YOUR INSTRUCTIONS: Retype all of the data exactly as given.

DATA EXCERPT:
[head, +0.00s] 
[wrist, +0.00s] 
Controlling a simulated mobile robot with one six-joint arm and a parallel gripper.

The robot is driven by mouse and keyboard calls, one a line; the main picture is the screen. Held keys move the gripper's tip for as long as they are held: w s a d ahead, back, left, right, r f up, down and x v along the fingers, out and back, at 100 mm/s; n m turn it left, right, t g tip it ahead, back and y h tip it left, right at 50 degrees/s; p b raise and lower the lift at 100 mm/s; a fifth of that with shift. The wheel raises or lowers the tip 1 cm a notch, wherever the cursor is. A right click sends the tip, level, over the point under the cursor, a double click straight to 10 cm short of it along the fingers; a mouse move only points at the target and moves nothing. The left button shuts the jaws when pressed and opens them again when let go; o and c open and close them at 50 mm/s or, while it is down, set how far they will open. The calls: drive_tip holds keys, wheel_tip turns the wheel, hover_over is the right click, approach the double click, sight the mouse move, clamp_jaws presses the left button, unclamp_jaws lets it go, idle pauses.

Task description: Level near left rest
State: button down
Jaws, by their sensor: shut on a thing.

ANSWER:
[head, +0.00s] 
[wrist, +0.00s] 
Controlling a simulated mobile robot with one six-joint arm and a parallel gripper.

The robot is driven by mouse and keyboard calls, one a line; the main picture is the screen. Held keys move the gripper's tip for as long as they are held: w s a d ahead, back, left, right, r f up, down and x v along the fingers, out and back, at 100 mm/s; n m turn it left, right, t g tip it ahead, back and y h tip it left, right at 50 degrees/s; p b raise and lower the lift at 100 mm/s; a fifth of that with shift. The wheel raises or lowers the tip 1 cm a notch, wherever the cursor is. A right click sends the tip, level, over the point under the cursor, a double click straight to 10 cm short of it along the fingers; a mouse move only points at the target and moves nothing. The left button shuts the jaws when pressed and opens them again when let go; o and c open and close them at 50 mm/s or, while it is down, set how far they will open. The calls: drive_tip holds keys, wheel_tip turns the wheel, hover_over is the right click, approach the double click, sight the mouse move, clamp_jaws presses the left button, unclamp_jaws lets it go, idle pauses.

Task description: Level near left rest
State: button down
Jaws, by their sensor: shut on a thing.

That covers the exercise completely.